Thursday, October 16, 2014

First FOIA documents released by GSA




This is the start of the documentation stream for the GSA Freedom of Information Act request, all 44 pages of it so far. This is the FOIA from Nov. 4 of last year that the agency wanted to charge me over $10K to fulfill. Based on the invoice for charges, there was a $580 duplication fee, which should translate to just under 6,000 pages of documents since the first 100 copies are free and additional pages are 10 cents a page. The balance of the threatened fees was for associated labor and review, which would essentially mean that GSA is claiming that they were/are paying someone to work the equivalent of two full months of 40-hour weeks at $29/hr to review the materials I requested. It seems rather fishy that there would be that much documentation generated or that it would require that much work to review. Hmm, it couldn’t be a punitive fee to discourage pursuit of the information, could it?  And all we have so far is a paltry 44 pages. I suspect that the GSA documentation will be critical, but I also suspect that they will be dishonest and stingy with what is actually released, all in the interests of keeping secrets and covering for the bureaucratic apathy and incompetence endemic within the federal government.

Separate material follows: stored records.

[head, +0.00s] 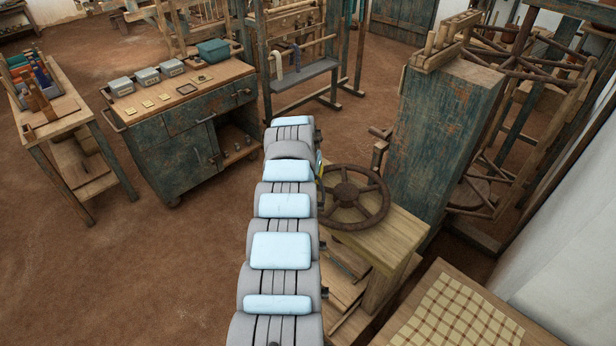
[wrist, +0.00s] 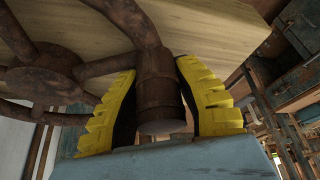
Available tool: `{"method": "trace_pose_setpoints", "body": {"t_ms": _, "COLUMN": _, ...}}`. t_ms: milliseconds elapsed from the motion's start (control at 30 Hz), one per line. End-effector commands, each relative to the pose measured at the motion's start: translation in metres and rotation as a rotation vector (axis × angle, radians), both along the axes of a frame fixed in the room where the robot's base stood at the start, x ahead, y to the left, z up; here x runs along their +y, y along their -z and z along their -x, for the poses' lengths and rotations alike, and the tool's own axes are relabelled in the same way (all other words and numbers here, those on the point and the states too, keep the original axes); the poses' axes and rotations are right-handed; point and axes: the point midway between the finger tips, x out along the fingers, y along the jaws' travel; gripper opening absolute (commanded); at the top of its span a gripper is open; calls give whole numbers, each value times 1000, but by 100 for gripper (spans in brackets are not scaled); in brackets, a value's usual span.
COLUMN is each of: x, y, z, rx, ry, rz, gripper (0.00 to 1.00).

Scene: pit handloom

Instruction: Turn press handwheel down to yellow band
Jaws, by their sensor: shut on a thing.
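The press handwheel (head: 352,196) is a rusty brown spoked wheel lying flat above a pale wooden press block (head: 410,228), right of my arm in the head view. In the wrist view the handwheel's rim and spokes (wrist: 112,66) show at upper left. My gripper (wrist: 158,85) has its yellow ridged jaws shut on the handwheel's upright, rusty cylindrical handle (wrist: 158,98). In the head view the gripper is almost wholly hidden by my arm. I cannot make out a yellow band on the press.
A blue-green post (head: 440,140) stands just behind the handwheel. A table with checked cloth (head: 455,315) is at front right. A worn cabinet (head: 175,130) with small boxes stands left. Brown floor (head: 130,265) is clear at front left.

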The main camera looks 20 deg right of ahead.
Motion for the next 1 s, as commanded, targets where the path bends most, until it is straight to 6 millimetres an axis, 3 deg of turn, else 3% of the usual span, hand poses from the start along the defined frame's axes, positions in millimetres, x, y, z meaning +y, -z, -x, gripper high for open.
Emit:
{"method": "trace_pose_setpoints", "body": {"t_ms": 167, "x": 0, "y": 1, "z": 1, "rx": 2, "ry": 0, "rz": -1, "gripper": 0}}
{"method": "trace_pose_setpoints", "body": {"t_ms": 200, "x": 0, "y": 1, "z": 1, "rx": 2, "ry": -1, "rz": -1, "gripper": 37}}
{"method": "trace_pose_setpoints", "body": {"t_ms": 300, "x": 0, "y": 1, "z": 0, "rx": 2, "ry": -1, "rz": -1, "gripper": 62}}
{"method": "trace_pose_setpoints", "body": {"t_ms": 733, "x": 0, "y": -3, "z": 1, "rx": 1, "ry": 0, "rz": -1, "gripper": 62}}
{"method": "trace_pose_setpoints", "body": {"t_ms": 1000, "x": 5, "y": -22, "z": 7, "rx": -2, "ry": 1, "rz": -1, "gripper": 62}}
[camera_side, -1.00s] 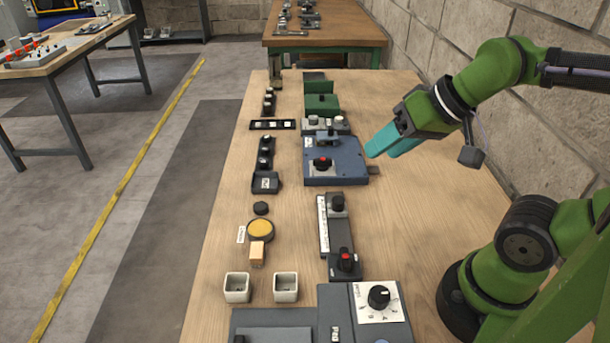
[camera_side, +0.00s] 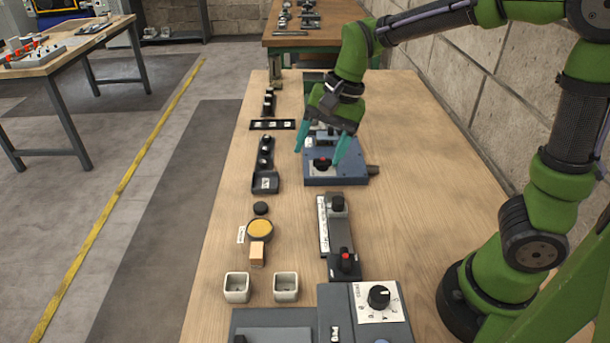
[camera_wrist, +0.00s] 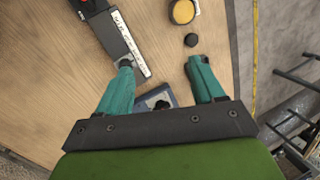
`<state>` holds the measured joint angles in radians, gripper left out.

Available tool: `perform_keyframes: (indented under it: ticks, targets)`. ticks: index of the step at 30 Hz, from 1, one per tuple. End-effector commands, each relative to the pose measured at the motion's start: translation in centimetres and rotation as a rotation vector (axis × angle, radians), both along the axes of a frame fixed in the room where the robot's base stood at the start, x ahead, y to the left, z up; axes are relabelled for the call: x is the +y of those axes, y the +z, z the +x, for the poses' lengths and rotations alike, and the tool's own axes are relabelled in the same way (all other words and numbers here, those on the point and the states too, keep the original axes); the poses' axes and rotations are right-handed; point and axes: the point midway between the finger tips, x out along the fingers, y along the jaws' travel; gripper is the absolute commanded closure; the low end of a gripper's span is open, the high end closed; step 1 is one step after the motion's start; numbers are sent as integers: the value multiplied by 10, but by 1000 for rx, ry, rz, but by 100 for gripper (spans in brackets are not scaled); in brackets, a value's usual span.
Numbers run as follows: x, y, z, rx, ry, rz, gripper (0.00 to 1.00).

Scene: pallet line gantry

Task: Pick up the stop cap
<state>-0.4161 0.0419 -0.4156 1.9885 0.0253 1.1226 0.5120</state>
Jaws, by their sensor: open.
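No label marks the stop cap, so I cannot tell which part it is. A red-topped black knob (camera_side: 322,163) is on the blue box (camera_side: 350,178). A second red-topped knob (camera_side: 345,258) is on the nearer dark unit. A loose black round cap (camera_side: 261,208) lies on the bench behind the yellow disc (camera_side: 260,229); the cap also shows in the wrist view (camera_wrist: 191,40). My gripper (camera_side: 317,159) is open and empty, its teal fingers pointing down above the blue box. In the wrist view its fingers (camera_wrist: 160,62) are wide apart, with bare wood between the tips.
A slim unit with a pale scale strip (camera_side: 322,226) stands nearer. Two small white cups (camera_side: 237,287) and a wooden block (camera_side: 257,254) are at the front left. Black holders with knobs (camera_side: 265,165) line the left side. The bench's right side is clear.

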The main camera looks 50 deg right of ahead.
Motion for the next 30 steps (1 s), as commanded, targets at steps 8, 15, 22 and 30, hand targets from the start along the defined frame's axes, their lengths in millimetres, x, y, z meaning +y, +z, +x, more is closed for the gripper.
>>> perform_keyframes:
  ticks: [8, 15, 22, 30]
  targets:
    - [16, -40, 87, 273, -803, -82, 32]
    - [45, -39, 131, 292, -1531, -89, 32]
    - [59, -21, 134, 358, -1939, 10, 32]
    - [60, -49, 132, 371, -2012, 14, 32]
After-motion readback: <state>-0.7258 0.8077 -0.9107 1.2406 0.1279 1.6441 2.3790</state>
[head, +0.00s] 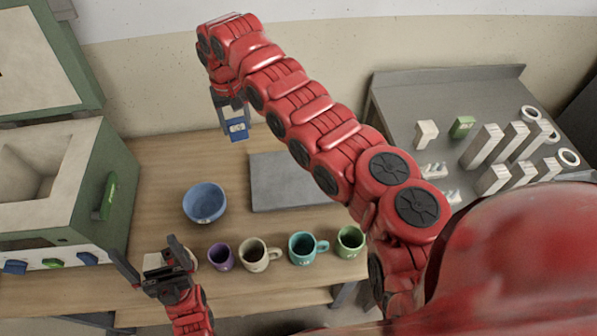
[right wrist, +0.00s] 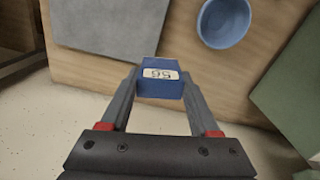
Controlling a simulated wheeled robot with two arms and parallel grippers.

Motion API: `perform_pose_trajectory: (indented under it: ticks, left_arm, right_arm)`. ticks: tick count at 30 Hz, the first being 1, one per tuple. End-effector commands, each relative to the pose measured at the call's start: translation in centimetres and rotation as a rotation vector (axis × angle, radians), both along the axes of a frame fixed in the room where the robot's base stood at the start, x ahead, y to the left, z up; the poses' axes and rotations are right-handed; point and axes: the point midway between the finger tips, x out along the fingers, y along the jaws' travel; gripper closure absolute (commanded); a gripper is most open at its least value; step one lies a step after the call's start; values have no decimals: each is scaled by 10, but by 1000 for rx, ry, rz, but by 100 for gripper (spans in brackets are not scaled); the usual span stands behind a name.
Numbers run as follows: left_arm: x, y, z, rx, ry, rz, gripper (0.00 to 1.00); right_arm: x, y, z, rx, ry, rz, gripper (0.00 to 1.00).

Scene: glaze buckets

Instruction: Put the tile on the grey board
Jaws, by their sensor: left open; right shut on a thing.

As a review, the worksheet/invoice is here: http://goo.gl/2z9yM2.

The GSA later claimed to waive the fees assessed to me when the agency received a similar FOIA request from Danielle Ivory of the NY Times. The request has been reclassified as a media FOIA at this point and Ms. Ivory now has control of the request and its fulfillment. Apparently the information will continue to be released in segments, as agreed upon by GSA and the NYT writer. I spoke at length with Ms. Ivory about STORIS on two occasions late last year and I have continued to send her updates. Hopefully, the details will merit some kind of story.

These issues with the GSA FOIA are discussed in previous posts. The context & submitted documents on Feb 3, 2014, the invoice for $10,266 – March 8, 2014, and the waiver of fees granted for FOIA because of a media request – April 2, 2014.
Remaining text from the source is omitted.